I really hope all of these database intruders love how very close they are to creating some sort of cyber police and draconian internet laws.
Edit: This email has only reached a few people. It may be the hackers themselves sending it or a complete hoax to prey upon recent fears. It could also be real, so be cautious.
I recall reading a statement from Valve from earlier this year, where they said that they were taking all of those attacks very seriously and they were analysing the best way to deal with it, just in case it happened to them. Well, apparently those measures did nothing at all.
If that's what really happened, then I'm kind of disappointed on them; I guess there isn't much you can do to protect your stuff on the internet, someone will always crack the code, still, we shouldn't just accept this as a reality of life.
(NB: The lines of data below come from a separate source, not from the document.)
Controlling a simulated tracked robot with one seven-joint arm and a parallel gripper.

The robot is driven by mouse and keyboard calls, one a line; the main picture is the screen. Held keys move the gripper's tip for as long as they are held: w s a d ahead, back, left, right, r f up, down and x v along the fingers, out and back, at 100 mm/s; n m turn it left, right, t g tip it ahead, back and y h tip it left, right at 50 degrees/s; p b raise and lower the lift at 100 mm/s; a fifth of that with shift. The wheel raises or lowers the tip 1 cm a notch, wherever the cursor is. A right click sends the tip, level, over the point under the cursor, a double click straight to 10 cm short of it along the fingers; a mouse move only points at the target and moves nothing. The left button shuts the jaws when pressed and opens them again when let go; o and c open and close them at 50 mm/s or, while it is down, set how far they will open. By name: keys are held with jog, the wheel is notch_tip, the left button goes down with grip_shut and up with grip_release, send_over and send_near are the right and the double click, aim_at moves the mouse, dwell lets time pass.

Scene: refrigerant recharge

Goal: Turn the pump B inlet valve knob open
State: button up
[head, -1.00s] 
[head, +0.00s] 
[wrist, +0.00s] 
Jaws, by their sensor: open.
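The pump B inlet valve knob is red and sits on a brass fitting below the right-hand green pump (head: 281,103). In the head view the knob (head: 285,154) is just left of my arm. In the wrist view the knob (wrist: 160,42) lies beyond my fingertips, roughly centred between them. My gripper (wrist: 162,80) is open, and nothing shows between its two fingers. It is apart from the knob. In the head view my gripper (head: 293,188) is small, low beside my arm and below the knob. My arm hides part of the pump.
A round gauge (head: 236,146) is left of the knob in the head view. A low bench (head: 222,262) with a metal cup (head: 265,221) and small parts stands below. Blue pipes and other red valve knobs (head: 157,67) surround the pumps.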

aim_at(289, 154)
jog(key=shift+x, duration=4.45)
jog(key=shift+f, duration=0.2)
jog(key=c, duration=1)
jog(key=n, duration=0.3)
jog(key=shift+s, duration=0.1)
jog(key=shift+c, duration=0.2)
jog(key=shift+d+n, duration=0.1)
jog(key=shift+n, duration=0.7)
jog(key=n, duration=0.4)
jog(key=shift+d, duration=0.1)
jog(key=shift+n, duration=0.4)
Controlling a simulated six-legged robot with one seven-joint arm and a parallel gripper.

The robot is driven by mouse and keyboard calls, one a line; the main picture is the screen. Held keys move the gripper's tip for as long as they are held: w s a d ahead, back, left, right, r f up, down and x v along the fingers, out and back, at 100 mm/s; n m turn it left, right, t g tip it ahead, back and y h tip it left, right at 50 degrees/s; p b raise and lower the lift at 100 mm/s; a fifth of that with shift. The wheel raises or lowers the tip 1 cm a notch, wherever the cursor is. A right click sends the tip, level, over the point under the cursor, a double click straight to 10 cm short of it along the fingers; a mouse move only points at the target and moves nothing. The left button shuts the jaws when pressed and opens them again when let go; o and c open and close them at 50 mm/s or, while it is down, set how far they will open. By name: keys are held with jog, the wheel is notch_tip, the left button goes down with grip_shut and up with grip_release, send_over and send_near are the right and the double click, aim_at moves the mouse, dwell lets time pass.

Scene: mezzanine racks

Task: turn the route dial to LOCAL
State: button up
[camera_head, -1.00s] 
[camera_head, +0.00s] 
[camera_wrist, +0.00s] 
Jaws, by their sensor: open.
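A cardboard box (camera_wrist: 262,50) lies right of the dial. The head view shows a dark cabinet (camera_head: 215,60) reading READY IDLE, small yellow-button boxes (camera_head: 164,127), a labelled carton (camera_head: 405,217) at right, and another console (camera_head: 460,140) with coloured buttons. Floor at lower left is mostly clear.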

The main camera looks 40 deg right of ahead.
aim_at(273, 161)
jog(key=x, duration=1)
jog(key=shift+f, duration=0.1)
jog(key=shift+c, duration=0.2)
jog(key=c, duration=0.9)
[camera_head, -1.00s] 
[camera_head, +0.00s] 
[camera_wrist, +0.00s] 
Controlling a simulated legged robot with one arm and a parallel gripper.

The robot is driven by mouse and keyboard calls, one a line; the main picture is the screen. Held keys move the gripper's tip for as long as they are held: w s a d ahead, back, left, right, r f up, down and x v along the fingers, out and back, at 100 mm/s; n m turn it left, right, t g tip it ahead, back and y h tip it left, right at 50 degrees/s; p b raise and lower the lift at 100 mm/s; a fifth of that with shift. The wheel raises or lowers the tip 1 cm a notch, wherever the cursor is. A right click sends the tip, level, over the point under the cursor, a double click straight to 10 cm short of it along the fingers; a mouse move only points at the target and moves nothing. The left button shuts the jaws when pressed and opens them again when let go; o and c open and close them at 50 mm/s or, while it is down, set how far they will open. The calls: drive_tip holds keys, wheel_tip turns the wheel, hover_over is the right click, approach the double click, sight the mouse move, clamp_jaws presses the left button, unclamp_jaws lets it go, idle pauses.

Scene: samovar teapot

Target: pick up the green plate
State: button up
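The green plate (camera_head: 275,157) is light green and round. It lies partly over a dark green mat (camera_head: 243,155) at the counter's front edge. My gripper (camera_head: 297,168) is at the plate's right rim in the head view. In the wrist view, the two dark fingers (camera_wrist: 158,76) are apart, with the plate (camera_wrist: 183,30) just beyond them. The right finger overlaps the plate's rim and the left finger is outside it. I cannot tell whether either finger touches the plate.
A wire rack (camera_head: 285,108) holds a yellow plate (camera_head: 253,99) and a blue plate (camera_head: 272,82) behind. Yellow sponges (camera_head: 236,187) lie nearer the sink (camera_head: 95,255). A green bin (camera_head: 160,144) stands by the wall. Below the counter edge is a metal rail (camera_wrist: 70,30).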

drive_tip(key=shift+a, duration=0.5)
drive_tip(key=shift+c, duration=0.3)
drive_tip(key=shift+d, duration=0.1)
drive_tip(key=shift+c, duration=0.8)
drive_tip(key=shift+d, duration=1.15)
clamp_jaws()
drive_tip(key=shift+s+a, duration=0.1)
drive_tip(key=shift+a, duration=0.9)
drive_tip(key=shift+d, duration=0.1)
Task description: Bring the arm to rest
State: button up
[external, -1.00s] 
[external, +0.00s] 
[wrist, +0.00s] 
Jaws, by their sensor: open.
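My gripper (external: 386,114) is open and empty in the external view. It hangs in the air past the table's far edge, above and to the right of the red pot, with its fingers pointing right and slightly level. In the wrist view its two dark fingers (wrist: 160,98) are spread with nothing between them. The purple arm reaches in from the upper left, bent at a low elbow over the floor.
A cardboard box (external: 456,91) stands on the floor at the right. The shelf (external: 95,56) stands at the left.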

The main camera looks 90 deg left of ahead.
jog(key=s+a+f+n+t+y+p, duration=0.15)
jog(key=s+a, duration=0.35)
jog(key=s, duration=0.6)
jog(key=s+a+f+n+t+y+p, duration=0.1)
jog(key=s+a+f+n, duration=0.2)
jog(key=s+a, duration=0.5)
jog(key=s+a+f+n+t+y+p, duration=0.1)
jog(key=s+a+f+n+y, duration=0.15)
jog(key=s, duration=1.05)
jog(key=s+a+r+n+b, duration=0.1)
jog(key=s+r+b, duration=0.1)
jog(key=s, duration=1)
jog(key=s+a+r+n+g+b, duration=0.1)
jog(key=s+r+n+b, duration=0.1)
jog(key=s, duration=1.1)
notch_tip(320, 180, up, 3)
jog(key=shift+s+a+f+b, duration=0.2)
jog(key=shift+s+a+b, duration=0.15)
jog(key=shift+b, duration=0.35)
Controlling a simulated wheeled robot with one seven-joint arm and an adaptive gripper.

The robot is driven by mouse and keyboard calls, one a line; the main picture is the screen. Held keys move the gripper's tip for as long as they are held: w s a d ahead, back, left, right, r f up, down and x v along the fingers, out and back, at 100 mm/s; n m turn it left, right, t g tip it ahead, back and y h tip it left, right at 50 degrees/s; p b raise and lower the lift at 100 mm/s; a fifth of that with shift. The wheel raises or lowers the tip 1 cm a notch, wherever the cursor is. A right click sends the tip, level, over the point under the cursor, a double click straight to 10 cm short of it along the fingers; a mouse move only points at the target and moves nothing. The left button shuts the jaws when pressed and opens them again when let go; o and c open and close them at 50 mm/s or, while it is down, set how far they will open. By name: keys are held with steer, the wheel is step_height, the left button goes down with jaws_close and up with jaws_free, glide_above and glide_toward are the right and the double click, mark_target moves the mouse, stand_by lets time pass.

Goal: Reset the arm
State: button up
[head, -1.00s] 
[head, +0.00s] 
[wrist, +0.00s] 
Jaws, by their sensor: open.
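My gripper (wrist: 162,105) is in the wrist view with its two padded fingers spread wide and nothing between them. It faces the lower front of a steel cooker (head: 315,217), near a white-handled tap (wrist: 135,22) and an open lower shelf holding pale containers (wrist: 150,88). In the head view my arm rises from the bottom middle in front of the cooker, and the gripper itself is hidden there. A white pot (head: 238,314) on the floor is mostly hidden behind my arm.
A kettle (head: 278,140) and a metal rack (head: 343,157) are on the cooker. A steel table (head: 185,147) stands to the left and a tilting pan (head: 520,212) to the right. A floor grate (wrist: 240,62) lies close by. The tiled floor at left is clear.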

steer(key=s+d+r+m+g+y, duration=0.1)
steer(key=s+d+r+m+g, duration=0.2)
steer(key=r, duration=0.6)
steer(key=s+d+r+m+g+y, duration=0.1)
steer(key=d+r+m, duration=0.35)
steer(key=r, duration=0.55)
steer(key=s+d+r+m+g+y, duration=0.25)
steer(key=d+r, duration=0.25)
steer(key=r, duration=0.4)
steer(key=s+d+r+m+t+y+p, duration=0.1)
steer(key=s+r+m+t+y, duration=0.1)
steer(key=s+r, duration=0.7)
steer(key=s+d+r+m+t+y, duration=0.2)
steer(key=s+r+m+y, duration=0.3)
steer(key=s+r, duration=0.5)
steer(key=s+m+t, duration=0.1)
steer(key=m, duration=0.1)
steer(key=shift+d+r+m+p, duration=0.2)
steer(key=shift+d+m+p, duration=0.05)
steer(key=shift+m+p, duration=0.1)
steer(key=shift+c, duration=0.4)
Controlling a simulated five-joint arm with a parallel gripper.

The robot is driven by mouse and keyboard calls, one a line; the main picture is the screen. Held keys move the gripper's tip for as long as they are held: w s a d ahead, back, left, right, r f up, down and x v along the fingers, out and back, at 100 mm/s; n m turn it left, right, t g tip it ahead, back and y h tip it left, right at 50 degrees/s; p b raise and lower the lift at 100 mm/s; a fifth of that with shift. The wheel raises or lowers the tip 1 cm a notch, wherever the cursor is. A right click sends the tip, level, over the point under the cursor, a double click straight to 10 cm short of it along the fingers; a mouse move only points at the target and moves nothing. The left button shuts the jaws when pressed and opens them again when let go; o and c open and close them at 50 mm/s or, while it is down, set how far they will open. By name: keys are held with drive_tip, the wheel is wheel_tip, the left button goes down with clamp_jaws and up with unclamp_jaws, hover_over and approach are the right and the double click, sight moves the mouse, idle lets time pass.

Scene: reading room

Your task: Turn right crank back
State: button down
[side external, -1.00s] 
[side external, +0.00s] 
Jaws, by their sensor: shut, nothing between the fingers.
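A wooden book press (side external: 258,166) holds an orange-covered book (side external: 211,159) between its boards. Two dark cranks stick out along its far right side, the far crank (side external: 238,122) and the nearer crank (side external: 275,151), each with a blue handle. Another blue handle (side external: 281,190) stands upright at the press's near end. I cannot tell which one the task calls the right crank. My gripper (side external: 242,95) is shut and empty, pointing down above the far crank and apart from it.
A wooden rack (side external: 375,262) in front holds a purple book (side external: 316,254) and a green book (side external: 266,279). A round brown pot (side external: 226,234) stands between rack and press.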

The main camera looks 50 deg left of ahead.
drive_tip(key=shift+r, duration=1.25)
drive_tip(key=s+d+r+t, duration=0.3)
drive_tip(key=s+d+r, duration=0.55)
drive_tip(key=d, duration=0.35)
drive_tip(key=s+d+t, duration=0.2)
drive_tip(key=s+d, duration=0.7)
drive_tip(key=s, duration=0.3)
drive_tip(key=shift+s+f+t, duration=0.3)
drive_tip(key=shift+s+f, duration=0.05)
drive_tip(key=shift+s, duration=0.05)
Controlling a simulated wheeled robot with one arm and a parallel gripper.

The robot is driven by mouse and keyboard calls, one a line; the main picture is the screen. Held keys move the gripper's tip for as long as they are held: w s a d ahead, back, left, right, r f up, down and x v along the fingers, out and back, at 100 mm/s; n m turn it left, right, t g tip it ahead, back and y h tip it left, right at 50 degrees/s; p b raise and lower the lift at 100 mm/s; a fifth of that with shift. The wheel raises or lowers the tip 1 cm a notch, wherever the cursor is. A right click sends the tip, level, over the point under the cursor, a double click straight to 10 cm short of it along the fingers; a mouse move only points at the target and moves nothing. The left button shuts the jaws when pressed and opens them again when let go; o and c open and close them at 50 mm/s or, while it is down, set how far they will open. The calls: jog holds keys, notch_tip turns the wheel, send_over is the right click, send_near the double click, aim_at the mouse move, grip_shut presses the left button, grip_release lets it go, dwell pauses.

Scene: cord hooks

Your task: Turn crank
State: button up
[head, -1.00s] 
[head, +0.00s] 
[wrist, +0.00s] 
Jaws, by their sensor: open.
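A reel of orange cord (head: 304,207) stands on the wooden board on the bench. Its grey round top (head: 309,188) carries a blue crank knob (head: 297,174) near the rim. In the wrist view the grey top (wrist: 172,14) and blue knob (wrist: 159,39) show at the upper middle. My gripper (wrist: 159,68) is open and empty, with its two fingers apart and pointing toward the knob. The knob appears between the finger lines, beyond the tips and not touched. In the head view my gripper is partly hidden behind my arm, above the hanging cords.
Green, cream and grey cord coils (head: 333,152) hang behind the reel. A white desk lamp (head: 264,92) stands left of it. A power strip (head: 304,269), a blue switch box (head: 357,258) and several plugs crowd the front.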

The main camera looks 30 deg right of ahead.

I feel sorry for Gabe. I changed my pass when I heard it was just a rumor and I delete my CC etc info once I'm done making a purchase so I should be good.
Gaben wrote:Dear Steam Users and Steam Forum Users:
We continue our investigation of last year's intrusion with the help of outside security experts. In my last note about this, I described how intruders had accessed our Steam database but we found no evidence that the intruders took information from that database. That is still the case.
Recently we learned that it is probable that the intruders obtained a copy of a backup file with information about Steam transactions between 2004 and 2008. This backup file contained user names, email addresses, encrypted billing addresses and encrypted credit card information. It did not include Steam passwords.
We do not have any evidence that the encrypted credit card numbers or billing addresses have been compromised. However as I said in November it's a good idea to watch your credit card activity and statements. And of course keeping Steam Guard on is a good idea as well.
We are still investigating and working with law enforcement authorities. Some state laws require a more formal notice of this incident so some of you will get that notice, but we wanted to update everyone with this new information now.
I've heard that the encryption algorithm for your credit cards on steam is the same method used by the US government for our nuclear launch codes, so I figure we're pretty save.
guru wrote:I heard its Encrypted using m5d which is as safe and encrypted as using 111 as your password
MD5 hash? Haven't there been several cases where that's been cracked with ease?
Considering you can Google "Md5 encryption" and the first five search results are free encryptors/decryptors, and the fact that md5 hasn't been used legitimately since a fatal flaw was found in 2004, I'm almost positive that's a lie and Steam protects credit card info better.
guru wrote:I heard its Encrypted using m5d which is as safe and encrypted as using 111 as your password
MD5 hash? Haven't there been several cases where that's been cracked with ease?
Considering you can Google "Md5 encryption" and the first five search results are free encryptors/decryptors, and the fact that md5 hasn't been used legitimately since a fatal flaw was found in 2004, I'm almost positive that's a lie and Steam protects credit card info better.
Heh, I've actually had one of those pages bookmarked since 2010.